Senator Nelson’s Earth Day
(Lake Meade is resurging after record low levels. Image from The Daily Torch).
“Earth Day” is an annual event on April 22 to demonstrate support for environmental protection. It was first held on April 22, 1970, and now includes a wide range of events coordinated globally by an estimated one billion people in more than 193 countries. The official theme for 2024 is “Planet vs. Plastics” for the 55th anniversary of the global event on the only Earth we will ever know.
Back in 1969, some of us were looking forward to graduating from High School. There were some big issues in play, some of them intensely personal, like the Draft obligation to potentially carry a rifle in a place called Vietnam.
The was something else at least as intimate as war, and it was called out that year at the UNESCO Conference in San Francisco, once a noted city on the US West Coast. The conferees proposed designating a day to honor the Earth and the concept of peace. You can see how these two issues- there were more- played to a common theme most folks supported: a cleaner environment and a time of peace in which to enjoy it.
The first of these days honoring Mother Earth was observed on March 21, 1970. For some that was the conclusion of the first year of college and a year of remarkable freedom. UN Secretary U Thant signed off on a proclamation honoring the concept and the day. A month later, Gaylord Nelson, one of Wisconsin’s US Senator proposed the idea to hold a nationwide environmental teach-in on April 22, 1970.
He is now known as the Founder of Earth Day, an annual event to celebrate an unproven theory about the destruction of the civilization that the Senator, and others, assured was for sure going to destroy the Earth in only a decade or two. An example is the image of Lake Meade which starts this outing. There had been some concern, since the water-level in the lake behind the Hoover Dam had dropped more than 45-feet in just three years (2020-2022). Experts informed us the lake could approach ‘dead pool’ levels in the near future by ending the electricity generation from the dam to nearby population centers.
It turns out the event horizon was a little short, since whatever natural cycle had caused the drop suddenly ceased and reversed. That is why most predictions of doom are at least far enough away for careers to be secured but not so far off as to not be a factor in daily agenda planning.
The system learns. In 1970, that meant the return of the glaciers and another Ice Age. That was one of the strong points supporting Earth Day. It was remarkably flexible. The arch enemy was, of course, Mankind. The specific devil spawn was a trace element (“4 Parts per Million!”) in our atmosphere that could be accused of all sorts of nefarious activity since none can actually be proven.
A youthful activist, one filled with energy and enthusiasm named Denis Hayes was hired to coordinate national activities. His first act was to re-name the event as “Earth Day.” He was successful in harnessing the idea of “saving the planet” (which even the Salts generally support) to a political movement (which is makes us suspicious).

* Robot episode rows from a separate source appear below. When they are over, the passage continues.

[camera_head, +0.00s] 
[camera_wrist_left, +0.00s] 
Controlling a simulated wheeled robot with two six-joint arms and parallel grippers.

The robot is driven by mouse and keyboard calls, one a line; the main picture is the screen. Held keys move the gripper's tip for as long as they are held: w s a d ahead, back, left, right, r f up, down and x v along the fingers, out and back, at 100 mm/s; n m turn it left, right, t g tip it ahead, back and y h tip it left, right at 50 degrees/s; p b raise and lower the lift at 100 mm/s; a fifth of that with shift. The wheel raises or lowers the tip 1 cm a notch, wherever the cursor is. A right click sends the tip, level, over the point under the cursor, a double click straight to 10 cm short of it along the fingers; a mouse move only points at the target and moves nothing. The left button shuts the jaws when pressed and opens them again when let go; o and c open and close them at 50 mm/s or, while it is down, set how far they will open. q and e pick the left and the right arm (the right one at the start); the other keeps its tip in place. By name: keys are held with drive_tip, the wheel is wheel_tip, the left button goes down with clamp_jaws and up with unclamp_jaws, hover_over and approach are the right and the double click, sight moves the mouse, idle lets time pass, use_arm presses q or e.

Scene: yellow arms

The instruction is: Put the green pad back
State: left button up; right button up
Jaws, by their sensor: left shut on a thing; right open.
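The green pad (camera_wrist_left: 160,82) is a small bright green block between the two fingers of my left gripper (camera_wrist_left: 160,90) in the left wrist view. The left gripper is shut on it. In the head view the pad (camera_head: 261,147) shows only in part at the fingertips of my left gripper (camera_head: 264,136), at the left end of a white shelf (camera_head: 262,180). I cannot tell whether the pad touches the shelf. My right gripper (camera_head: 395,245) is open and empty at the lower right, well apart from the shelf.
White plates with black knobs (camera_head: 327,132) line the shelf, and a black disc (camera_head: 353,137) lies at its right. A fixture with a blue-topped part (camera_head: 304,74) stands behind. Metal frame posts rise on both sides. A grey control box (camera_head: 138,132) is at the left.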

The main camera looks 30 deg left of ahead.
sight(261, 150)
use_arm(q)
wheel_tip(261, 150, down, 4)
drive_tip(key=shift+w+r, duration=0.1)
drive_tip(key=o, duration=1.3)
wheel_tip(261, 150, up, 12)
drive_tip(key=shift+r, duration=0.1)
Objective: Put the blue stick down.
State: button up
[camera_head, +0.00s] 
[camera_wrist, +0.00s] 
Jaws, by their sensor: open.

At the time, we noticed the real problems that accompanied unbridled industrial development and disposal of consequent waste. The original idea had been for a national event that would support constructive things. Instead of a purely American Earth Day, more than 20 million people poured out on the streets, and the first Earth Day remains the largest single-day protest in human history.
Not bad, and it was a train that has continued to run with enthusiasm for more than a half century. Any enterprise that successful has to cope with change, and it has. The Ice Age theme only lasted a few years, although it resonated with people in the Upper Midwest. There was a mild uptick in the haphazard record that was chosen as The Global Temperature, so the narrative changed to “Global Warming.”
There are reports from the deserts of Saudi Arabia that there is more greenery around than there used to be. But while the words supporting the “we are about to boil!” meme continue to be uttered, the title for them was abridged to the simpler “Climate Change,” since it does and can be used for either hotter or colder. That is how weather and religion have always got along.
On this 22nd of April, we offer a tip of the topper to Senator Nelson, a politician who knew how to use Science, or at least “Sciency sounding Things” to achieve a sort of immortality. Rest in peace, Senator!